**To be done:**
Copy each line below without leaving any out.

**Given information:**
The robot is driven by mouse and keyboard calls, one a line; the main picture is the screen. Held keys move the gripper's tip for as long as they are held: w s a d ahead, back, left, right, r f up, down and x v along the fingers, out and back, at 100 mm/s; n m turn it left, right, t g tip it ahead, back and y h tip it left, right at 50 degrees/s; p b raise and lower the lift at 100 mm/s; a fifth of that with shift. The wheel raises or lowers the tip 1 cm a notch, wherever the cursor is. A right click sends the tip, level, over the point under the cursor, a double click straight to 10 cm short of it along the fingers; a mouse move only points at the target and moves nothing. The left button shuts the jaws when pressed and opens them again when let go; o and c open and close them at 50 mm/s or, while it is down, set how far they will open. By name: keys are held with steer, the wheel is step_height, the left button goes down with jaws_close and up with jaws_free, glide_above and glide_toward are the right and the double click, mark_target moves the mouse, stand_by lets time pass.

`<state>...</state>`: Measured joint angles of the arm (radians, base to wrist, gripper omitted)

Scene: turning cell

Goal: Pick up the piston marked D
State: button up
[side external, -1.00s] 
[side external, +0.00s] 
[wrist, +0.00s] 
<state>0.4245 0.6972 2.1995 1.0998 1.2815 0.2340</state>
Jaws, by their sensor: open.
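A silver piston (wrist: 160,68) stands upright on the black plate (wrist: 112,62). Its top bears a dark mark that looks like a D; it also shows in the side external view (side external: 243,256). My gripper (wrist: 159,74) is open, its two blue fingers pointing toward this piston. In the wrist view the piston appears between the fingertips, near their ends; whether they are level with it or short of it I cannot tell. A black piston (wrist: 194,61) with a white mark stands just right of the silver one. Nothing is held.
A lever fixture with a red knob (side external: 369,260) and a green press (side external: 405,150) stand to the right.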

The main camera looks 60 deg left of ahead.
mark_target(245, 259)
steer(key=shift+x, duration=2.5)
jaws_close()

**Answer to this exercise:**
The robot is driven by mouse and keyboard calls, one a line; the main picture is the screen. Held keys move the gripper's tip for as long as they are held: w s a d ahead, back, left, right, r f up, down and x v along the fingers, out and back, at 100 mm/s; n m turn it left, right, t g tip it ahead, back and y h tip it left, right at 50 degrees/s; p b raise and lower the lift at 100 mm/s; a fifth of that with shift. The wheel raises or lowers the tip 1 cm a notch, wherever the cursor is. A right click sends the tip, level, over the point under the cursor, a double click straight to 10 cm short of it along the fingers; a mouse move only points at the target and moves nothing. The left button shuts the jaws when pressed and opens them again when let go; o and c open and close them at 50 mm/s or, while it is down, set how far they will open. By name: keys are held with steer, the wheel is step_height, the left button goes down with jaws_close and up with jaws_free, glide_above and glide_toward are the right and the double click, mark_target moves the mouse, stand_by lets time pass.

`<state>...</state>`: Measured joint angles of the arm (radians, base to wrist, gripper omitted)

Scene: turning cell

Goal: Pick up the piston marked D
State: button up
[side external, -1.00s] 
[side external, +0.00s] 
[wrist, +0.00s] 
<state>0.4245 0.6972 2.1995 1.0998 1.2815 0.2340</state>
Jaws, by their sensor: open.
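A silver piston (wrist: 160,68) stands upright on the black plate (wrist: 112,62). Its top bears a dark mark that looks like a D; it also shows in the side external view (side external: 243,256). My gripper (wrist: 159,74) is open, its two blue fingers pointing toward this piston. In the wrist view the piston appears between the fingertips, near their ends; whether they are level with it or short of it I cannot tell. A black piston (wrist: 194,61) with a white mark stands just right of the silver one. Nothing is held.
A lever fixture with a red knob (side external: 369,260) and a green press (side external: 405,150) stand to the right.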

The main camera looks 60 deg left of ahead.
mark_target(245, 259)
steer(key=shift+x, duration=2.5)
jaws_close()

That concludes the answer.